最近、企業や個人の負債処理で感じることは、金融機関の従業員の志気とモラルの低下だ。

 あるメガバンクの不良債権処理。6ヶ月も前から不動産の任意売却の提案をしているのに一向に話が進まない。支店の再編リストラの中で担当者がころころ代わり、後任がきまらないというのだ。やっと決まった後任者と損切り売却で話がついたが、決済の日に立ち会えないという。同僚が次々と退職し、一人で300件の不良債権処理の仕事を押しつけられているという。もう2ヶ月も休んでいないと話してくれた。うつ病の一歩手前だ。交渉の最中に人が変わったように怒鳴りだし、部下に抱えられるように退室していった大手金融機関の支店長もいた。この銀行には精神的におかしくなった従業員を集めて外部接触のない仕事をさせる部署が設けられているという。この銀行だけではないのだろう。
もう一つ目に付くのは、言葉の使い方や接客態度が全くなっていない金融マンが増えたこと。マクドナルドみたいに笑顔で語り口をそろえる必要はないが、電話の応対で「うん」と尊大な態度を取られると、社員教育への投資もリストラされているのがよくわかる。

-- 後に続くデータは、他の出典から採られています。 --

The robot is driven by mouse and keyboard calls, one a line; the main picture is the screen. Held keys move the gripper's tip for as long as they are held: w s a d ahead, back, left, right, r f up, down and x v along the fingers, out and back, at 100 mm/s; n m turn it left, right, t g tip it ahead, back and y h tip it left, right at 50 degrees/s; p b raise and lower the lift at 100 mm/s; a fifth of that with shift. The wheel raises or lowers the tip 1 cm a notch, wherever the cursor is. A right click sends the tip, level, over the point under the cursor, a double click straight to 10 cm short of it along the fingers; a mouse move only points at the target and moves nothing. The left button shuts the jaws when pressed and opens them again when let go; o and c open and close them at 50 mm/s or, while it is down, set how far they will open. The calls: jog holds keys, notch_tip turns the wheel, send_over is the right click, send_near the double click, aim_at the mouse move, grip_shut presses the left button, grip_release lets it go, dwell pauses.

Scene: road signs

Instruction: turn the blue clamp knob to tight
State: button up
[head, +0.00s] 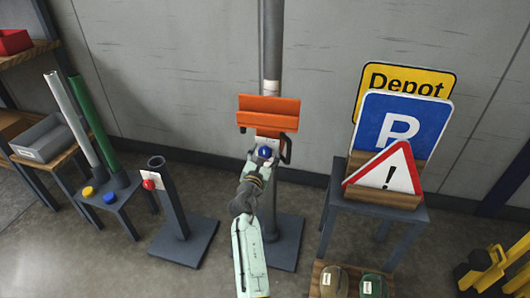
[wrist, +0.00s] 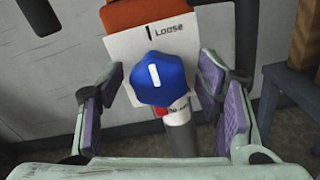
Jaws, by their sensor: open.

教育といっても、英語がしゃべれるとかMBA取得だとか、という資格ではない。与えられた当たり前の業務を確実にこなすこと、従業員としての安定した地位が確保され会社のために自発的に貢献しようという志気が維持されていること、顧客への接客の中で必要最低限の敬語、謙譲語、丁寧語が使えること、などの教育の余裕が必要なのではないか、と思うのであるが。